Darum führt nichts daran vorbei, Klassenkämpfe von unten zu entwickeln und voranzutreiben. Aus den betrieben und in den Wohngebieten.
Was den in der Frage genannten Anteil des bedingungslosen Grundeinkommens angeht, weiß ich nicht, was denn die positiven Wirkungen sein sollen. Unter Bedingungen des Kapitalismus führt das bGE eher zu mehr Lohndumping, zudem ist es ein Teilen innerhalb der Klasse. Es hebt also nicht die ökonomische Gesetzmäßigkeiten auf, sondern bewegt sich innerhalb derselben, kann sogar systemstabilisierend wirken (vgl. vorige Antwort).
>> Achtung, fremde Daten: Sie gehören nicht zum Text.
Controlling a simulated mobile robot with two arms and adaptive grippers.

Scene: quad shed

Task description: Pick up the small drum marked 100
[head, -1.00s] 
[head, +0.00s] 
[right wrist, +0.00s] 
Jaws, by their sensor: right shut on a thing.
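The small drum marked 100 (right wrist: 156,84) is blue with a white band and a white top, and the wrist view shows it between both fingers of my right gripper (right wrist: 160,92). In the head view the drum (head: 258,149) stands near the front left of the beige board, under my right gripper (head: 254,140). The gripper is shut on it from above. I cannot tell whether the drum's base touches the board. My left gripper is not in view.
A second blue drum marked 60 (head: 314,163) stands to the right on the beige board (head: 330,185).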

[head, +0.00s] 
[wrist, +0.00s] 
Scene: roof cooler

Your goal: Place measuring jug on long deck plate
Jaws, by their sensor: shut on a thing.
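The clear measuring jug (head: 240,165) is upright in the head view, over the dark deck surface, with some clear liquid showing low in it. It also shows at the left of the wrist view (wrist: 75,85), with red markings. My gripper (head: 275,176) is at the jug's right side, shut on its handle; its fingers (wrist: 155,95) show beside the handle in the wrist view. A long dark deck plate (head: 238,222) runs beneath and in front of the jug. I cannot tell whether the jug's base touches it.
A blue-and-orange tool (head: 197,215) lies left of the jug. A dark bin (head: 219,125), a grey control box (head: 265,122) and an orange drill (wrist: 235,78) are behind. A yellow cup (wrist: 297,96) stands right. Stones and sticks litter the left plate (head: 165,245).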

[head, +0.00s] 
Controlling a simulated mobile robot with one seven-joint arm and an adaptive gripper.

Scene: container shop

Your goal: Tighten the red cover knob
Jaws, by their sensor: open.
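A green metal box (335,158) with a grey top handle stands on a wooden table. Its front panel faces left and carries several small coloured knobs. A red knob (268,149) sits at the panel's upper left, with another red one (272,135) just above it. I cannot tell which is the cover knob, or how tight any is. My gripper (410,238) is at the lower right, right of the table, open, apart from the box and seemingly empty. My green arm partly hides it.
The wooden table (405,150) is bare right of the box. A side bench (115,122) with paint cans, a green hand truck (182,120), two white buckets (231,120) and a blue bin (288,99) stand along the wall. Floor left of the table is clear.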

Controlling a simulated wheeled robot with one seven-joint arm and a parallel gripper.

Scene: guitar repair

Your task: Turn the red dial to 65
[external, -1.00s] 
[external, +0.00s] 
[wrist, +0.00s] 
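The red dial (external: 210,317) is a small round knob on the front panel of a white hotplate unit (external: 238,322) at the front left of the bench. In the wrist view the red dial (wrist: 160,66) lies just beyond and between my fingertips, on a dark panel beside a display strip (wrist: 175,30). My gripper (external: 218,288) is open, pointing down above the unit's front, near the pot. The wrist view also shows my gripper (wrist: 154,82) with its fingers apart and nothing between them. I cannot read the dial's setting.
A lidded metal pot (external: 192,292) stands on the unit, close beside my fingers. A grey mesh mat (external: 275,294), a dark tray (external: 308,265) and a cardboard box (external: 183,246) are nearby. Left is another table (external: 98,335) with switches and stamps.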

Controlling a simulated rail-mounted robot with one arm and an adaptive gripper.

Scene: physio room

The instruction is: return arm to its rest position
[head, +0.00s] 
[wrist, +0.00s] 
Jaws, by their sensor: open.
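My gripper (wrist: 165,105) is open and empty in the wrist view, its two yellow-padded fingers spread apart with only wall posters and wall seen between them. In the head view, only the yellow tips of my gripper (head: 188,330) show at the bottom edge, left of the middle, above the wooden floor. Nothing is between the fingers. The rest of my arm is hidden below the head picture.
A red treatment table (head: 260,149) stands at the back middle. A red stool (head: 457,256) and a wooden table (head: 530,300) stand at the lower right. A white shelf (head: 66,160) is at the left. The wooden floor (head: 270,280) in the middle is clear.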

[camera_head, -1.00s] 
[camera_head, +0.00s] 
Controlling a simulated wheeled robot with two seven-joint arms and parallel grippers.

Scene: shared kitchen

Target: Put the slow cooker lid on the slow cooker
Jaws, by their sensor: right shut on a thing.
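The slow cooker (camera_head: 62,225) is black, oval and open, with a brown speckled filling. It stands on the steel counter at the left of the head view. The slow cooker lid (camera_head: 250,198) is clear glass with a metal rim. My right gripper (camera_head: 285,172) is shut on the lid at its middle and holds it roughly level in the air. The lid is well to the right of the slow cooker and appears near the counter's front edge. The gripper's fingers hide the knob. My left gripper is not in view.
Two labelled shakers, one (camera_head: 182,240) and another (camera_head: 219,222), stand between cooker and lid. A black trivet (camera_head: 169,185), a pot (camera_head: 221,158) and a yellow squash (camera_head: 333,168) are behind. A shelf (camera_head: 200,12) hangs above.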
Was nun den Anteil des bGE im Sozialismus angeht, sehe ich ebenfalls nicht, wie darin ein Schlüssel zu einer besseren sozialistischen Produktionsweise liegen soll.
Die Ausarbeitungen der linken Befürworter zum bGE beschränken sich aber meistens auf die Erleichterung des Lebens im Kapitalismus. Es ist doch viel subjektiven Idealismus bei den Verfechtern des bGE dabei. Irgendwie ehrenwert, aber nicht sehr weiterführend.